SHORT EXERCISE: Each line from the line with "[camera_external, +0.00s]" to the line with "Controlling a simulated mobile", inclusive, is to be repeated exactly; no other line and no picture belongs in the copy.

Recorded robot episodes:
--- begin ---
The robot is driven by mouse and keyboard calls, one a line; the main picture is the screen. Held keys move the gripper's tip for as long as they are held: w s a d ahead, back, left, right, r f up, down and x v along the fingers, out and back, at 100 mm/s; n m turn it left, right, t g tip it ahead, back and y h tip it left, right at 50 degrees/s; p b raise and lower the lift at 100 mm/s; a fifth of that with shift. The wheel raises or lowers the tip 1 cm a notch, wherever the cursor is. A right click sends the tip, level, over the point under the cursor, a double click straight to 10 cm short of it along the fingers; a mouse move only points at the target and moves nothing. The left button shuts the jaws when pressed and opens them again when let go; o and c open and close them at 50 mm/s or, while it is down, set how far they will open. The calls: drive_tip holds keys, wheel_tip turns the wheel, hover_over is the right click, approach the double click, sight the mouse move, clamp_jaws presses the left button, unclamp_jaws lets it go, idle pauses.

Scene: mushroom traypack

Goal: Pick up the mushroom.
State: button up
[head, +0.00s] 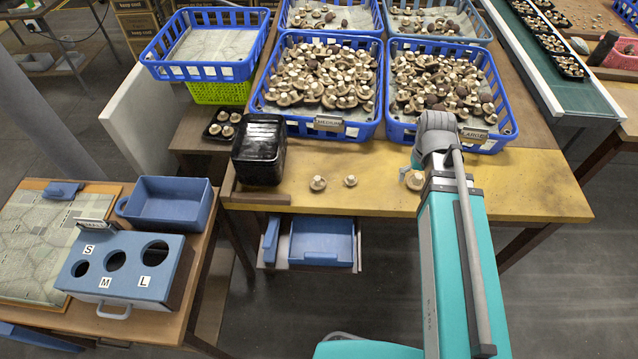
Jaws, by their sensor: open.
--- end ---
--- begin ---
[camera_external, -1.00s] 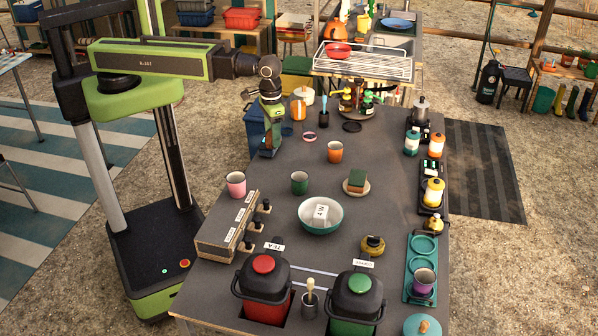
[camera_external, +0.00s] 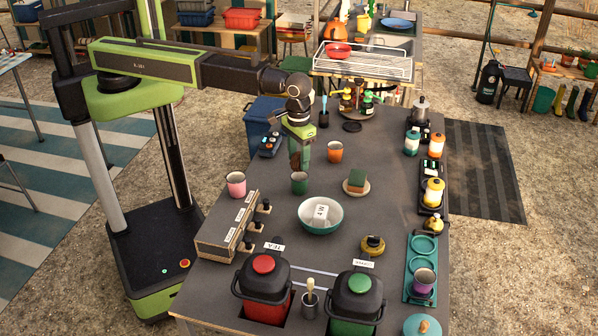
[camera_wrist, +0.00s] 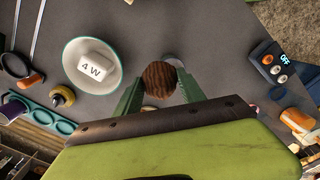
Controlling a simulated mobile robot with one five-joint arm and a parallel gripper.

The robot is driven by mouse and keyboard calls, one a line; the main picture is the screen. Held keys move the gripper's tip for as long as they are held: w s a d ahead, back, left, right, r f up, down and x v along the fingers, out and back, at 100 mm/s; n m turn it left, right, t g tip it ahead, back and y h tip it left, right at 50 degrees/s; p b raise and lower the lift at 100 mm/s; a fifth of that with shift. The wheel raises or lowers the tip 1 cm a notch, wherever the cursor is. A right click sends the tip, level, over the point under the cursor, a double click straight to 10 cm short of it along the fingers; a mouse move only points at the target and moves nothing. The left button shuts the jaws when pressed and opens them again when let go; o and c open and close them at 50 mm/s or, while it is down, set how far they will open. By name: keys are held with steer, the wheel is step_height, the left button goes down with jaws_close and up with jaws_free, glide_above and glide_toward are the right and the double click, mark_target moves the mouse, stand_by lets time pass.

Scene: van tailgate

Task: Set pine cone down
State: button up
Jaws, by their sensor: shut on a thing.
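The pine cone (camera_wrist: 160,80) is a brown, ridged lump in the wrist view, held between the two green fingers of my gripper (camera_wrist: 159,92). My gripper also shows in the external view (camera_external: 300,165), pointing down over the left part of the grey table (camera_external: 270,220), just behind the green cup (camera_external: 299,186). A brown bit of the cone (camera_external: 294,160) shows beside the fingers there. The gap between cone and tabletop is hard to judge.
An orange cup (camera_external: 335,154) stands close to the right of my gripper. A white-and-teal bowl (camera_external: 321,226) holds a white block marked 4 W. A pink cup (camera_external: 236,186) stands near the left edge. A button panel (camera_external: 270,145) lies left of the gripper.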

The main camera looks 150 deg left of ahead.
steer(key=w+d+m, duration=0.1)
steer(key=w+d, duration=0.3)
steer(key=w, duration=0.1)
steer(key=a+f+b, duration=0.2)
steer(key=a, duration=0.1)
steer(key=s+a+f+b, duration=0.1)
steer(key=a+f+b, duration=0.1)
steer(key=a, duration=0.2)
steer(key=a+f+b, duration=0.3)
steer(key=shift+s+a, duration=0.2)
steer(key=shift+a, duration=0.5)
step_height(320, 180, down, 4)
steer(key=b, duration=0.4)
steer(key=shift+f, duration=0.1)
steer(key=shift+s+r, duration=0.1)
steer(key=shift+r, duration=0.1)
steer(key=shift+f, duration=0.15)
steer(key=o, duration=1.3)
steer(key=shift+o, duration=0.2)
--- end ---
--- begin ---
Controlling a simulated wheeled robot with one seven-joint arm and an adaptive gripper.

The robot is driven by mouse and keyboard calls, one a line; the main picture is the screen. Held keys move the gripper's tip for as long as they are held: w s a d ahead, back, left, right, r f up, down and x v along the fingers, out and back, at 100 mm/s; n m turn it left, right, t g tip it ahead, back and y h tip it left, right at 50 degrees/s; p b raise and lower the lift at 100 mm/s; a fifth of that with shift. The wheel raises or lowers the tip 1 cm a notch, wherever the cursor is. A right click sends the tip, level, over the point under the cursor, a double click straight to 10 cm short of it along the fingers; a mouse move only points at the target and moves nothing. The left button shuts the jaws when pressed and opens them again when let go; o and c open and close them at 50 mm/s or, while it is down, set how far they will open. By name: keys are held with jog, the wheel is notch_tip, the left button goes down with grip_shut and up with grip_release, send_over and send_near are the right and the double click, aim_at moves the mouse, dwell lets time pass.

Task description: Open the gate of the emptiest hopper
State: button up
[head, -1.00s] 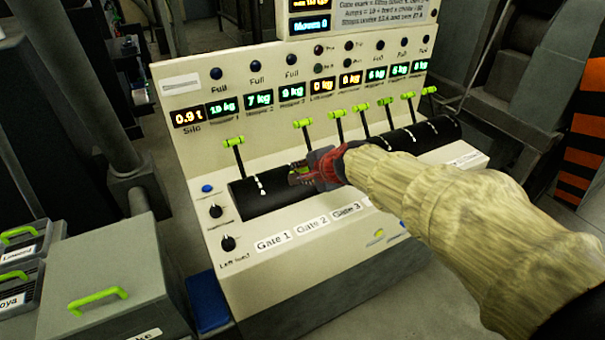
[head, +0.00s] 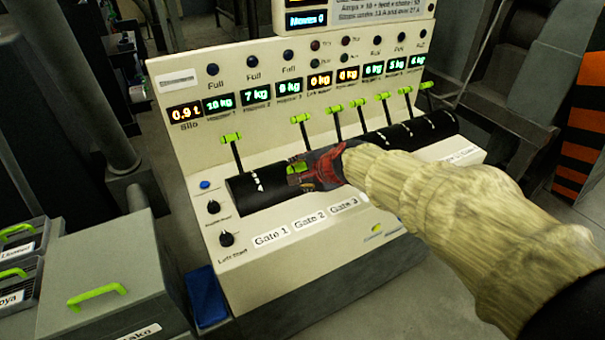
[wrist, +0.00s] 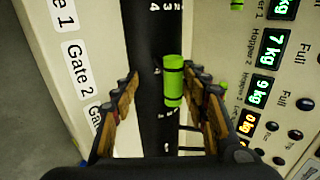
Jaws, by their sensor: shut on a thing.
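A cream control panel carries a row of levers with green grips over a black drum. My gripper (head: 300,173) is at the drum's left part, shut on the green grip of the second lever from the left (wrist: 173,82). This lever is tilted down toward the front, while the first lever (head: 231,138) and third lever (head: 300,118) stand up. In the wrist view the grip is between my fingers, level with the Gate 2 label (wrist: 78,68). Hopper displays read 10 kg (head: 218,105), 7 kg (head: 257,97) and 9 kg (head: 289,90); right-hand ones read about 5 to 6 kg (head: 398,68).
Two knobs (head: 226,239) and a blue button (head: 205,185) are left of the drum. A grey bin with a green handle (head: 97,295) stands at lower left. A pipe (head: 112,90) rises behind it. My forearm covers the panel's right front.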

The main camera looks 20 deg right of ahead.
--- end ---
REPLY:
[camera_external, +0.00s] 
[camera_wrist, +0.00s] 
Controlling a simulated mobile robot with one five-joint arm and a parallel gripper.

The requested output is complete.